Indo-China. - Main View

1909 Stanford Map of Southeast Asia: Thailand, Malaysia, Vietnam, Laos


The struggle for Southeast Asia.



  1909 (undated)     21 x 14 in (53.34 x 35.56 cm)     1 : 6969600


A very attractive c. 1909 Stanford's Geographical Establishment folding map illustrating the colonial situation in Southeast Asia in the early 1900s. Centered on Bangkok, coverage extends from Tibet to Sumatra and Borneo, and from Calcutta to Hainan, embracing all of Siam (Thailand), Malaya, Burma, Laos, Cambodia, and Vietnam.
The Struggle for Southeast Asia
The map offers a British perspective on the struggle with the French over control of Southeast Asia - and the efforts of the Siamese (Thai) to maintain their independence.

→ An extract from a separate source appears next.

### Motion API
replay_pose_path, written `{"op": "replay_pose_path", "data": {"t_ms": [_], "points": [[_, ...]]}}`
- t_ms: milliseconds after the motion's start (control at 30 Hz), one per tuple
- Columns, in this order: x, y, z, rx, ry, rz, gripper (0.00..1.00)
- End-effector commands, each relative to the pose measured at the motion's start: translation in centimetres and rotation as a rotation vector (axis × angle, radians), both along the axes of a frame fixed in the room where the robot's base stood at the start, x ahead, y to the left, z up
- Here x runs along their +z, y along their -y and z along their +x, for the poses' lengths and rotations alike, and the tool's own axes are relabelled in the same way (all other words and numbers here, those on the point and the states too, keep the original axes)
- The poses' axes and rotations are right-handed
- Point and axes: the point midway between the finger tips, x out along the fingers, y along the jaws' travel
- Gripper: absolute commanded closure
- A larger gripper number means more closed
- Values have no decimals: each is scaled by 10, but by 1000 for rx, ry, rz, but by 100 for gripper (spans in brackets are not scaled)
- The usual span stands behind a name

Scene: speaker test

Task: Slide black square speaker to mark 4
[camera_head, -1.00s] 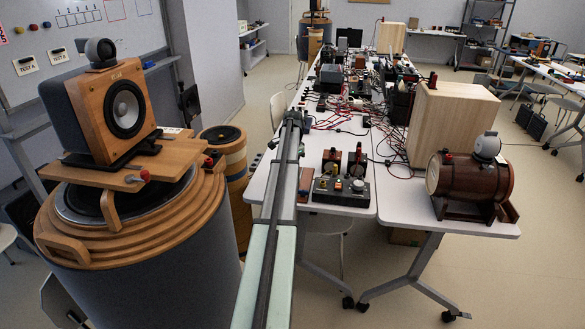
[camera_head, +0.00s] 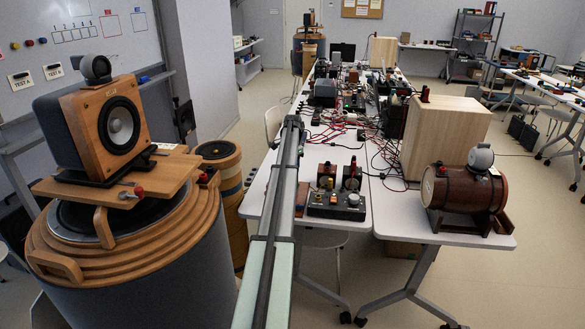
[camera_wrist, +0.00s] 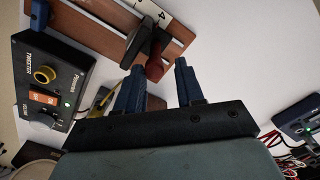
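In the head view, a squarish speaker (camera_head: 118,122) with a wooden front, round black cone and dark grey cabinet stands on a wooden platform at the left. I cannot tell whether it is the black square speaker. In the wrist view, a wooden board (camera_wrist: 180,25) carries a white label 4 (camera_wrist: 164,13). A dark piece (camera_wrist: 137,42) with a red end (camera_wrist: 155,68) lies across the board. My gripper (camera_wrist: 158,73) is open, with its two blue fingers apart. The red end is just ahead of the gap, and nothing is visibly held. My gripper cannot be made out in the head view.
A black control box (camera_wrist: 47,85) with a yellow knob lies left of my fingers in the wrist view. In the head view, a wooden barrel-shaped speaker (camera_head: 465,189) and a tall wooden box (camera_head: 443,138) stand at the right. Cables crowd the table's middle.

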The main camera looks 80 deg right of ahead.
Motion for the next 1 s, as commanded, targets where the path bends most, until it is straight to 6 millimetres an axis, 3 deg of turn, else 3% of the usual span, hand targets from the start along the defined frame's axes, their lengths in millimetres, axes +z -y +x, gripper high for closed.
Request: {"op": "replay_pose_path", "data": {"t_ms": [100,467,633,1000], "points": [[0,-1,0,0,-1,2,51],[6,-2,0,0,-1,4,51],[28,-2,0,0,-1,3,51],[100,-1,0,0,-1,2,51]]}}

The map highlights the Straits Settlements - areas fully administered by the British, in red. These included Singapore, Malacca, Penang, and the Dindings. Other areas, like Burma, parts of India, Malaya, and North Borneo, are shaded light red - representing British protectorates. French colonial claims, including modern-day Vietnam, Laos, and Cambodia, are light blue. The Dutch East Indies, including Sumatra and parts of Borneo appear on the southern periphery of the map in light orange. China, to the north and northeast, is yellow. Areas mostly outside of European colonial influence, including Thailand, Bhutan, and the Naga tribal regions of northern Burma and Assam are blue-green. The Naga peoples - known for their fiercely independent warrior culture, resisted European attempts to survey their mountainous territory well into the 20th century - as noted here. Nonetheless, annotations within Thailand suggests that portions were within either the British or French spheres of influence.
Publication History and Census
This map is undated, but we are able to somewhat assign a date based on political boundaries. The boundaries of British Malaya extend northward as far as Langkawi Island, which, along with Kedah, was seized form Siam in 1909. It likewise recognizes French expansion into northeastern (1904) and southwestern (1907) Siam. The map was part of the London Atlas series, but is here presented separately in sectionalized and mounted format. Uncommon.